UFO6 began its approach traveling west northwest. As it crossed the field in front of us at an altitude well below 1,000 feet (closer to 500 feet), it pitched slightly to the north as if widening its approach. Figure 17 graphically illustrates its flight path. As it approached us it also rose in altitude, presumably to gain altitude for a safe turn in front of us. About two thirds the way across the field, it began to bank to the south, increasing its bank angle until it reached a critically high angle of bank. As it reached this high bank angle, which was at least 70 degrees, it suddenly dropped more than its width as if it had stalled. The pilot stopped its rapid descent without changing its attack or bank angle significantly. It then passed in front of us in what appeared to be a nearly vertical orientation (Figure 15). As it passed it continued its climb, reaching the highest altitude for its performance. It then began to descend, forming a gentle arc. As it descended, UFO6 rotated slowly back towards a horizontal orientation as it slowly moved away from us. It made another turn towards the east just south of our location, still over the narrow field that separated us from the adjoining forest, and then disappeared as mysteriously as it had appeared. From the time it began to bank in front of us to the time it reached the forest 90 seconds had elapsed! A conservative calculation of its average speed, based on the maximum estimated distance it could have traveled (3 miles in 6 minutes), is an incredible 30 mph!
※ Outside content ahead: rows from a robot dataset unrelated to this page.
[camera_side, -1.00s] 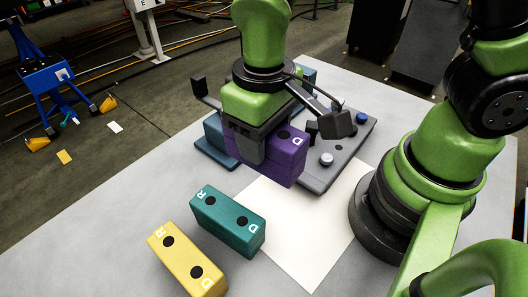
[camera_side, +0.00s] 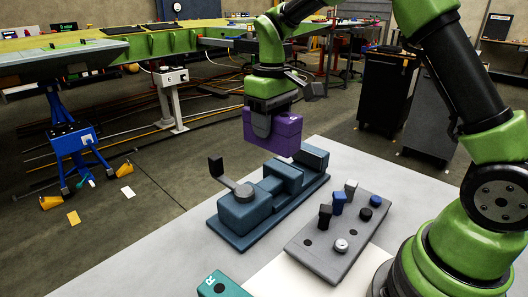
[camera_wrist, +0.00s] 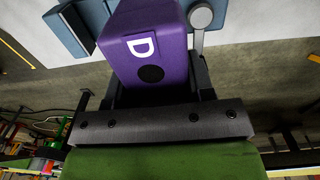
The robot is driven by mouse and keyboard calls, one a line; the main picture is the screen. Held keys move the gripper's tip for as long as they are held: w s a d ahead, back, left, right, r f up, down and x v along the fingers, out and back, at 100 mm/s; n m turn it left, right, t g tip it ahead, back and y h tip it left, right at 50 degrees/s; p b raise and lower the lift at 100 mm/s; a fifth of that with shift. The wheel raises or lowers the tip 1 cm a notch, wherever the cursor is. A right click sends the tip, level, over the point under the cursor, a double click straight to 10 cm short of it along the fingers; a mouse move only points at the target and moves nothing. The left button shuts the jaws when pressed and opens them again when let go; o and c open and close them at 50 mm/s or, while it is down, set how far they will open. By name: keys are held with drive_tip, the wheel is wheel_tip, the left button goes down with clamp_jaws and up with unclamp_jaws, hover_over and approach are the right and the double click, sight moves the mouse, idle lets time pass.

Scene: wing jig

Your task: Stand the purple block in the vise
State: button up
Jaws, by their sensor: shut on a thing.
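My gripper (camera_side: 266,124) is shut on the purple block (camera_side: 289,134) and holds it in the air, lying roughly level, above the far part of the vise. The blue-grey vise (camera_side: 240,212) stands on the table, with a dark upright handle at its left end. The block is clear of the vise and does not touch it. In the wrist view, the purple block (camera_wrist: 150,50) shows a white letter D and a black dot between the fingers. Part of the vise (camera_wrist: 72,28) shows at the upper left there.
A grey plate (camera_side: 312,256) with several short pegs and knobs lies right of the vise. A teal block (camera_side: 220,287) is cut off at the bottom edge. A white sheet (camera_side: 290,280) lies at the front. My arm's base fills the right side.

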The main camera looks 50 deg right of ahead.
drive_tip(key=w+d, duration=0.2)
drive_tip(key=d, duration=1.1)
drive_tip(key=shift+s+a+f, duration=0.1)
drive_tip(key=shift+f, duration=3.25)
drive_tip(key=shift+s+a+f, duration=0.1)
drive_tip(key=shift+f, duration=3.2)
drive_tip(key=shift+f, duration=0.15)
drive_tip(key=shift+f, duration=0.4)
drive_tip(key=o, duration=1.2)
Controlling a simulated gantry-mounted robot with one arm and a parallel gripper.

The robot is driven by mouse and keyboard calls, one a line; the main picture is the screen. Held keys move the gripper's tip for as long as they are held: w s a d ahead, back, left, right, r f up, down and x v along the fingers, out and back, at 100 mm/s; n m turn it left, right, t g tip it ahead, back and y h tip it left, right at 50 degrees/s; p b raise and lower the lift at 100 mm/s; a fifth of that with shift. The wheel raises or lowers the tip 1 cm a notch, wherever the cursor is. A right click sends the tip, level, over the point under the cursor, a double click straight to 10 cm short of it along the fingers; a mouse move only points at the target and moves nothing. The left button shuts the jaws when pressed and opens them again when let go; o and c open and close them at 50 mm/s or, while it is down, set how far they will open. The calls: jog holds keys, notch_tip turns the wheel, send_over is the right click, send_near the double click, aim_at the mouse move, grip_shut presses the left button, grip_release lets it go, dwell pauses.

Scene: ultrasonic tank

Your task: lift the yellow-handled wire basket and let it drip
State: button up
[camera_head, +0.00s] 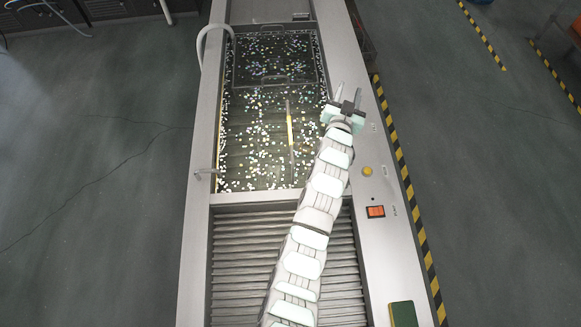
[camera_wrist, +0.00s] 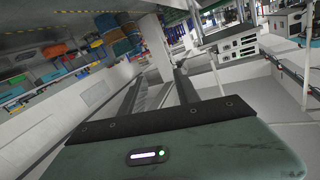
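A narrow yellow handle (camera_head: 290,122) shows lengthwise in the middle of the tank (camera_head: 212,110) in the head view. The basket it belongs to is hard to make out under the water and floating bits. My gripper (camera_head: 348,92) is over the tank's right rim, to the right of the yellow handle and apart from it. Its two fingers point away from the arm with a gap between them, and nothing is held. The wrist view shows the spread fingers (camera_wrist: 160,85) and neither the handle nor the basket.
Many small pale bits float on the water. A rectangular outline (camera_head: 275,82) shows at the tank's far end. A curved pale hose (camera_head: 203,40) hangs over the left rim. A ribbed drain surface (camera_head: 240,250) lies nearer. A yellow knob (camera_head: 367,171) and an orange switch (camera_head: 376,211) are on the right rim.

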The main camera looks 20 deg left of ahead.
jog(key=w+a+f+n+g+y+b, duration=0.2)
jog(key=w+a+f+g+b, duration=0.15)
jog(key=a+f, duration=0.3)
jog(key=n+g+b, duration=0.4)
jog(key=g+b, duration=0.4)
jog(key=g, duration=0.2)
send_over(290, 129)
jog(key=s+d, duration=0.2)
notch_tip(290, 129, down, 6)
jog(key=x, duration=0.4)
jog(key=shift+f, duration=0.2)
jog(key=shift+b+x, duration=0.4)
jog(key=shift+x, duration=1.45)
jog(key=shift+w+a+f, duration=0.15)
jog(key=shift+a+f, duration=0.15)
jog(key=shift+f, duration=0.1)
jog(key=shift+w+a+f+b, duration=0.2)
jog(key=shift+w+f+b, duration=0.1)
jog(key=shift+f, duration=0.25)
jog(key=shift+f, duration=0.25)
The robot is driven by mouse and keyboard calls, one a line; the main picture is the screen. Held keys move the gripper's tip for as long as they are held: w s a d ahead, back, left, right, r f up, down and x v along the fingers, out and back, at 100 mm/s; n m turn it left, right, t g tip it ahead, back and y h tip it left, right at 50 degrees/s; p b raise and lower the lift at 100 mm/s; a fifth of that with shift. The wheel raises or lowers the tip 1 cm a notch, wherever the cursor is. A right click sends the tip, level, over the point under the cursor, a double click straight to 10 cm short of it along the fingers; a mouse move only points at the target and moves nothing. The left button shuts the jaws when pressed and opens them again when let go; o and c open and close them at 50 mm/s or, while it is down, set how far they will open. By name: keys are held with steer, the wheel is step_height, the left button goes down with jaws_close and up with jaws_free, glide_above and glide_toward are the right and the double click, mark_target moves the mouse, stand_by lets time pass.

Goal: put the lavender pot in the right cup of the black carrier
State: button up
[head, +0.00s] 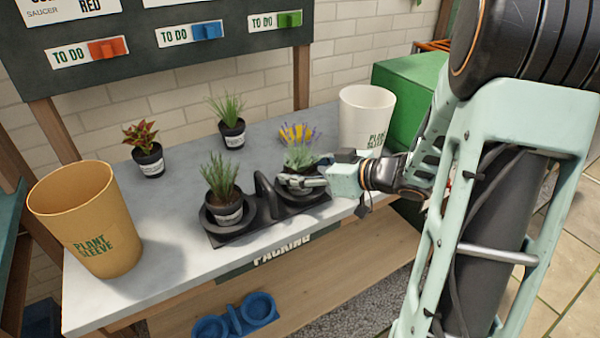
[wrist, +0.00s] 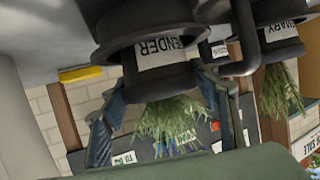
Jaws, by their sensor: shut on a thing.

During its performance, the pilot broke FAA regulation 91.303 regarding aerobatic flight and FAA regulation 91.515 regarding flight altitude rules. The craft also broke laws of aerodynamics in making a turn at greater than 60 degrees bank angle at a speed well under the stall speed for all passenger-carrying fixed-wing aircraft. We felt no breeze or air movement, which would have been produced by the vectored nozzles of a Harrier jump jet making such a maneuver. We also smelled no burnt aviation fuel, which we would have smelled coming from a Harrier jump jet, or any other jet-powered aircraft making such a low pass over us.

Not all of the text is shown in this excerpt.